Short task
Repeat the listing word for word. No pictures belong in the copy.

Collected data
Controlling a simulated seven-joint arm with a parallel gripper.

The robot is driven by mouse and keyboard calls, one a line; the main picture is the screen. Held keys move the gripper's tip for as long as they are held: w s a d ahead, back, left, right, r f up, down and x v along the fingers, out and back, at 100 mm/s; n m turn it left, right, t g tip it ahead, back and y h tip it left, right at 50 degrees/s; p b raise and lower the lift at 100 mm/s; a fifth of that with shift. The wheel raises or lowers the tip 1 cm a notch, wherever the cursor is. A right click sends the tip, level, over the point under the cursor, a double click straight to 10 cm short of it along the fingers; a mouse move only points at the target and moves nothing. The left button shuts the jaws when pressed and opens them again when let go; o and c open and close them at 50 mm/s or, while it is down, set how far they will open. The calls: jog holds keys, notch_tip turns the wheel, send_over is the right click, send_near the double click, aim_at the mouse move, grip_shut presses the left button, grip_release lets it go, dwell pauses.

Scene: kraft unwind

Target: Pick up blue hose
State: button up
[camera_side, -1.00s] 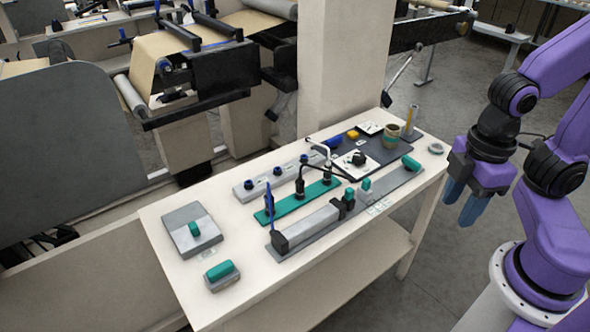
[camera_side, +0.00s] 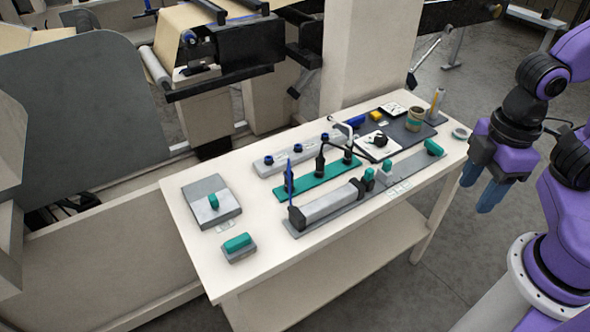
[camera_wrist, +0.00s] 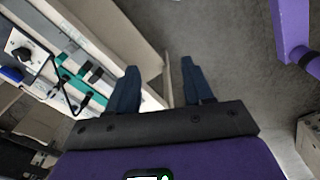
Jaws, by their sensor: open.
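A thin upright blue piece (camera_side: 290,177), perhaps the blue hose, stands at the left end of a green bar (camera_side: 318,181) on the table. A short blue object (camera_side: 355,121) lies farther back, beside the dark mat; it seems to show at the left edge of the wrist view (camera_wrist: 11,74). I cannot tell for sure which is the hose. My gripper (camera_side: 479,186) hangs off the table's right end, fingers down, open and empty, well apart from both blue things. In the wrist view my gripper (camera_wrist: 159,68) has clear space between its fingers.
A pillar (camera_side: 370,50) and machinery stand behind.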

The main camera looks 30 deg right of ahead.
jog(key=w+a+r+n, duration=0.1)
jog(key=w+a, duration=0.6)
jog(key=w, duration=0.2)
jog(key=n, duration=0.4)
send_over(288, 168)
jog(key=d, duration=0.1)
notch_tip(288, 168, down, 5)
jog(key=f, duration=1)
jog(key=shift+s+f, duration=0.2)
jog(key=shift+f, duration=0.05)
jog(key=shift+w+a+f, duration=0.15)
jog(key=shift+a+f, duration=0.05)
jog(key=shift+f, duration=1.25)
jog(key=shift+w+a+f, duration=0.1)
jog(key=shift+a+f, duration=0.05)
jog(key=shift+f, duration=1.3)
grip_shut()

Exercise solution
Controlling a simulated seven-joint arm with a parallel gripper.

The robot is driven by mouse and keyboard calls, one a line; the main picture is the screen. Held keys move the gripper's tip for as long as they are held: w s a d ahead, back, left, right, r f up, down and x v along the fingers, out and back, at 100 mm/s; n m turn it left, right, t g tip it ahead, back and y h tip it left, right at 50 degrees/s; p b raise and lower the lift at 100 mm/s; a fifth of that with shift. The wheel raises or lowers the tip 1 cm a notch, wherever the cursor is. A right click sends the tip, level, over the point under the cursor, a double click straight to 10 cm short of it along the fingers; a mouse move only points at the target and moves nothing. The left button shuts the jaws when pressed and opens them again when let go; o and c open and close them at 50 mm/s or, while it is down, set how far they will open. The calls: jog holds keys, notch_tip turns the wheel, send_over is the right click, send_near the double click, aim_at the mouse move, grip_shut presses the left button, grip_release lets it go, dwell pauses.

Scene: kraft unwind

Target: Pick up blue hose
State: button up
[camera_side, -1.00s] 
[camera_side, +0.00s] 
[camera_wrist, +0.00s] 
Jaws, by their sensor: open.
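A thin upright blue piece (camera_side: 290,177), perhaps the blue hose, stands at the left end of a green bar (camera_side: 318,181) on the table. A short blue object (camera_side: 355,121) lies farther back, beside the dark mat; it seems to show at the left edge of the wrist view (camera_wrist: 11,74). I cannot tell for sure which is the hose. My gripper (camera_side: 479,186) hangs off the table's right end, fingers down, open and empty, well apart from both blue things. In the wrist view my gripper (camera_wrist: 159,68) has clear space between its fingers.
A pillar (camera_side: 370,50) and machinery stand behind.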

The main camera looks 30 deg right of ahead.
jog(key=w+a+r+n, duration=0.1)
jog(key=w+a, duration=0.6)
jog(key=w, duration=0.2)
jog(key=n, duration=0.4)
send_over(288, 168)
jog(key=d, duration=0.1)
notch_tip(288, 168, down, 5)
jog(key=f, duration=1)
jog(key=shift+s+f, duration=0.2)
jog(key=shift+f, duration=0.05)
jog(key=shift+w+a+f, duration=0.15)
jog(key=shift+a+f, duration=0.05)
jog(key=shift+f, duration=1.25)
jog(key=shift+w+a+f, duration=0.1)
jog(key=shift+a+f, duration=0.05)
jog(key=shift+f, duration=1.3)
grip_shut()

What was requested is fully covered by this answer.